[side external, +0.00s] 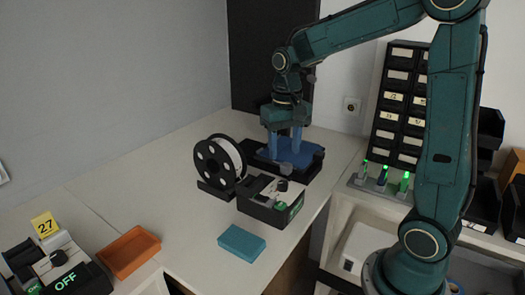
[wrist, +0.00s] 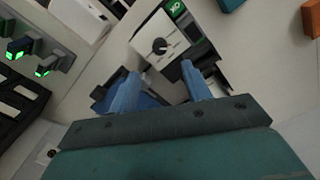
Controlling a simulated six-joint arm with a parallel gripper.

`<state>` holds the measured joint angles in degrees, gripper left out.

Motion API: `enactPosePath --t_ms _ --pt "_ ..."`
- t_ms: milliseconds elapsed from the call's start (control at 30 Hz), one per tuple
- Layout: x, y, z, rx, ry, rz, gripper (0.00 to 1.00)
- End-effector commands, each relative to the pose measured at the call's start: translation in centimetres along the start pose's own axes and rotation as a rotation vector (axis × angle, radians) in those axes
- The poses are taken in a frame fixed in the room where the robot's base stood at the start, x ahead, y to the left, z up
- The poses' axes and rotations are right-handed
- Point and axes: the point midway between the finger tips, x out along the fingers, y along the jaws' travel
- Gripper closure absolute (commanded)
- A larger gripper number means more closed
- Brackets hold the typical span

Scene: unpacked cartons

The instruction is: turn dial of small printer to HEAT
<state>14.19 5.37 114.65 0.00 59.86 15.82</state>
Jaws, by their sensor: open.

· · · ·

* **Instructions to follow**
Find the line containing "- Point and", then output it and every line after it to the end of the data, exactly.

* **Completed exercise**
- Point and axes: the point midway between the finger tips, x out along the fingers, y along the jaws' travel
- Gripper closure absolute (commanded)
- A larger gripper number means more closed
- Brackets hold the typical span

Scene: unpacked cartons

The instruction is: turn dial of small printer to HEAT
<state>14.19 5.37 114.65 0.00 59.86 15.82</state>
Jaws, by their sensor: open.

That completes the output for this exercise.